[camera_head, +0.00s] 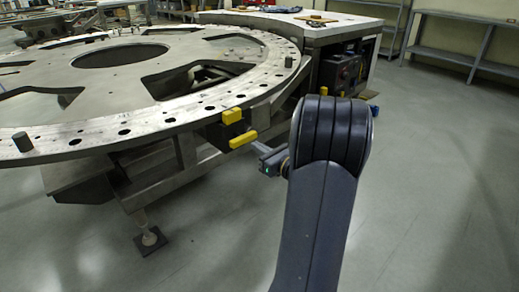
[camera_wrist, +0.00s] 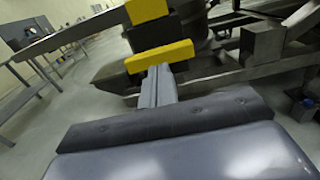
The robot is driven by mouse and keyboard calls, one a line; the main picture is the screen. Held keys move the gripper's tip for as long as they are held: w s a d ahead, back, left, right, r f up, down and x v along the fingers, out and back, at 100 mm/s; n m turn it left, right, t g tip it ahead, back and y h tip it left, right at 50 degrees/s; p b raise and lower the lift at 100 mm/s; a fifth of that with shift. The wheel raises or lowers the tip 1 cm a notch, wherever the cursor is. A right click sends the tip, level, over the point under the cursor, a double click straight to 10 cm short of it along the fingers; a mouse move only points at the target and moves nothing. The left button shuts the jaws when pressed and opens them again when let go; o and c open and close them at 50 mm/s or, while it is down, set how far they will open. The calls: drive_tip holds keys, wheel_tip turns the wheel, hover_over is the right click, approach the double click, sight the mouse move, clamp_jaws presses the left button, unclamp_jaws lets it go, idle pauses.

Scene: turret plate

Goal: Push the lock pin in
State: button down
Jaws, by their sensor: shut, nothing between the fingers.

******

Copy each line in full and exactly, omitting any picture.

## [Exercise response]
[camera_head, +0.00s] 
[camera_wrist, +0.00s] 
The robot is driven by mouse and keyboard calls, one a line; the main picture is the screen. Held keys move the gripper's tip for as long as they are held: w s a d ahead, back, left, right, r f up, down and x v along the fingers, out and back, at 100 mm/s; n m turn it left, right, t g tip it ahead, back and y h tip it left, right at 50 degrees/s; p b raise and lower the lift at 100 mm/s; a fifth of that with shift. The wheel raises or lowers the tip 1 cm a notch, wherever the cursor is. A right click sends the tip, level, over the point under the cursor, a double click straight to 10 cm short of it along the fingers; a mouse move only points at the target and moves nothing. The left button shuts the jaws when pressed and opens them again when let go; o and c open and close them at 50 mm/s or, while it is down, set how far they will open. The calls: drive_tip holds keys, wheel_tip turns the wheel, hover_over is the right click, approach the double click, sight the mouse move, clamp_jaws presses the left button, unclamp_jaws lets it go, idle pauses.

Scene: turret plate

Goal: Push the lock pin in
State: button down
Jaws, by their sensor: shut, nothing between the fingers.

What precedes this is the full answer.